WRITTEN REQUEST
Pull out every line with the word "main".

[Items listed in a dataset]
++++++++++

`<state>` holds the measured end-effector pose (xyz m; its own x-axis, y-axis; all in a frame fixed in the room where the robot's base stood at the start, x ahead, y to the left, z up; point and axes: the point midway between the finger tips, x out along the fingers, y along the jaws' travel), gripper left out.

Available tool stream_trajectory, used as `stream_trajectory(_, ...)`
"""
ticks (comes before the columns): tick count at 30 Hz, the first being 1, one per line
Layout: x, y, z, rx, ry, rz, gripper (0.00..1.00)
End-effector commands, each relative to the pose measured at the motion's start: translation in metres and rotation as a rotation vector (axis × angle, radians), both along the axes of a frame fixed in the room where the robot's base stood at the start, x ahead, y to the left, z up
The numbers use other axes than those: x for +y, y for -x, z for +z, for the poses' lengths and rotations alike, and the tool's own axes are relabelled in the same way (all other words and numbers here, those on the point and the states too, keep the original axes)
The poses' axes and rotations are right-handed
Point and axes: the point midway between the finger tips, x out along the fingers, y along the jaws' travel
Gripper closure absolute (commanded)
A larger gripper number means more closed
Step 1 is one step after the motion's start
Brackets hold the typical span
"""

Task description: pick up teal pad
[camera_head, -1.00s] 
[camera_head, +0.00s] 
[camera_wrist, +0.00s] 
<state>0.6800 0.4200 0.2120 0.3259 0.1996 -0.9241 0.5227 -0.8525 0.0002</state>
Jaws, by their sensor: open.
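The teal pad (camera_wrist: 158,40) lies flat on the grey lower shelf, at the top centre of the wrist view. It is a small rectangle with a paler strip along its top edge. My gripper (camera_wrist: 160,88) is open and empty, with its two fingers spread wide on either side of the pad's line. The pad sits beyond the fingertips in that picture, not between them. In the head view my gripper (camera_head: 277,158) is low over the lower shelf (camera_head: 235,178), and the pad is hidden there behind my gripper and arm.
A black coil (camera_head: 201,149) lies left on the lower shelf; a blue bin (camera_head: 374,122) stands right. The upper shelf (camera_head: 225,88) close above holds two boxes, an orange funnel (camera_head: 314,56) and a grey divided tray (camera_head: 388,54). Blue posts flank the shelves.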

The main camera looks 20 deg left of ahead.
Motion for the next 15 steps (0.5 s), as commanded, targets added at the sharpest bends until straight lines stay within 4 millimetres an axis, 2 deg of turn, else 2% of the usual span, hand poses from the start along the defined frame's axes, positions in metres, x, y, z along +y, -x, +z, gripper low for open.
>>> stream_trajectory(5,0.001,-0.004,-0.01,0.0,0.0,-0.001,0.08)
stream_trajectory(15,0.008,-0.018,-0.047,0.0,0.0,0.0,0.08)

++++++++++

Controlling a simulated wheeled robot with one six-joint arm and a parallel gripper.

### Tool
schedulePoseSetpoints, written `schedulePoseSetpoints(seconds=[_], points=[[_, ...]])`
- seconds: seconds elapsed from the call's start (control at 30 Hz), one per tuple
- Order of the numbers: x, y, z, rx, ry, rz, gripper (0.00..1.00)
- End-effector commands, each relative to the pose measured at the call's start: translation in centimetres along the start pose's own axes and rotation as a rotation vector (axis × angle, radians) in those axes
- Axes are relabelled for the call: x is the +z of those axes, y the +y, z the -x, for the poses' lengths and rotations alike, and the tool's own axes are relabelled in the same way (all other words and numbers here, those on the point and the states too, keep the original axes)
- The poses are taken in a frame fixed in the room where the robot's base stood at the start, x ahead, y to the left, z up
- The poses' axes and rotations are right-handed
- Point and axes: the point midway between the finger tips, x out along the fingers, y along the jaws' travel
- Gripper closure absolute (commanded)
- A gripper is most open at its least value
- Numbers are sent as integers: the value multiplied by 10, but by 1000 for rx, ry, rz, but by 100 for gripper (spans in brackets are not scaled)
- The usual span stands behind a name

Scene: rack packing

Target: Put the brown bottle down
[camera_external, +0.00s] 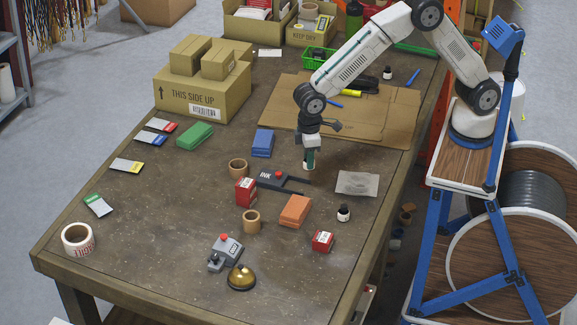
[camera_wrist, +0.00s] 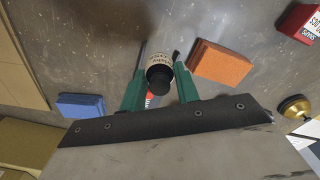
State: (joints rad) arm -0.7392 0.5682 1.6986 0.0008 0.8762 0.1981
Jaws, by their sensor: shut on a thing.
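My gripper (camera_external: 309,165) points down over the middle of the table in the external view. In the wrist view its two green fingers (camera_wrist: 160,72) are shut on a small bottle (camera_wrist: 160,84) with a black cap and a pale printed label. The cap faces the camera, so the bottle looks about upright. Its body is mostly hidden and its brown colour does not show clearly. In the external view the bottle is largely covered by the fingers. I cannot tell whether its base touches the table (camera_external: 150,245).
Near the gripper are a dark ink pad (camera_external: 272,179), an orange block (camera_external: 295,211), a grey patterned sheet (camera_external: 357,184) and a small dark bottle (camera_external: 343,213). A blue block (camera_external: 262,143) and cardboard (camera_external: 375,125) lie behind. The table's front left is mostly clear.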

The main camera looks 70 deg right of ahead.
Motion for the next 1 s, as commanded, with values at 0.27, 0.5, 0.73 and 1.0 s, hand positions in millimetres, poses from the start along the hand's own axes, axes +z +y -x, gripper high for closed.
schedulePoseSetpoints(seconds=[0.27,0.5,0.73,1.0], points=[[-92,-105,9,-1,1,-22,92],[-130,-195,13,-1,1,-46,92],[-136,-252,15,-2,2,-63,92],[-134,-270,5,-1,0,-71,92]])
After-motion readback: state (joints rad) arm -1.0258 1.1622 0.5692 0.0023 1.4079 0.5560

++++++++++

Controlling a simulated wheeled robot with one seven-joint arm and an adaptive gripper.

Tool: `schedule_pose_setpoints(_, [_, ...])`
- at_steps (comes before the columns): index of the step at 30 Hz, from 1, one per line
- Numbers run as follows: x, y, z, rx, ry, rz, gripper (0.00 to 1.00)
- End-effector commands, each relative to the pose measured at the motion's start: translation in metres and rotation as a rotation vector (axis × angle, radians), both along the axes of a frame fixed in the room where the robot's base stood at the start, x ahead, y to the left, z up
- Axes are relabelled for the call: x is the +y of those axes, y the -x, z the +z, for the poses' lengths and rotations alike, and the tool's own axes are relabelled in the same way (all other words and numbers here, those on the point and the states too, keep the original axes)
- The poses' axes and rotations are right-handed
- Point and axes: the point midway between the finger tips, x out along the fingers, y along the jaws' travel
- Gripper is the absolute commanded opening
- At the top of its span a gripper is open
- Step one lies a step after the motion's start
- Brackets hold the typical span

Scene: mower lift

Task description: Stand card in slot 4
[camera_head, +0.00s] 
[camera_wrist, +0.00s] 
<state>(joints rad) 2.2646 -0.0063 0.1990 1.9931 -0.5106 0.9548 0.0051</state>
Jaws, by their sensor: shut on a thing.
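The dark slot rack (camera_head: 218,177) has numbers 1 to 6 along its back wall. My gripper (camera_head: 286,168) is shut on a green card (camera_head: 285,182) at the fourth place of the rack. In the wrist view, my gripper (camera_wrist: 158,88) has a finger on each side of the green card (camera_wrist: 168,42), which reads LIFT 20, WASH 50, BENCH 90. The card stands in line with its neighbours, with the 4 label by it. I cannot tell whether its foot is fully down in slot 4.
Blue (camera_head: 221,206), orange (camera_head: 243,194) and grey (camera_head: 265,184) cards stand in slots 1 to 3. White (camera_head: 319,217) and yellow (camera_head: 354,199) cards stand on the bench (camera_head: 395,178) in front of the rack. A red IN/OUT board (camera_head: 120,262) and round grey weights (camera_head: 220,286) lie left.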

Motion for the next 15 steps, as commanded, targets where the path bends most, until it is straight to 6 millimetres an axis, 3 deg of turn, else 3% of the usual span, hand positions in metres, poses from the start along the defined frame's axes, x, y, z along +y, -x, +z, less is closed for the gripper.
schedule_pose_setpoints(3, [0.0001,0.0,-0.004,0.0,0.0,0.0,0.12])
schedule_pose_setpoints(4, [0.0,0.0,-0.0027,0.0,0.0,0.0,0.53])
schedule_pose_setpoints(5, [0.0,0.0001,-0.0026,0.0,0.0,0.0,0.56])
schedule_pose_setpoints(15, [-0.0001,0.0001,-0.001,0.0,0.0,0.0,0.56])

++++++++++

RESULT OF THE TASK
The main camera looks 20 deg left of ahead.
The main camera looks 70 deg right of ahead.

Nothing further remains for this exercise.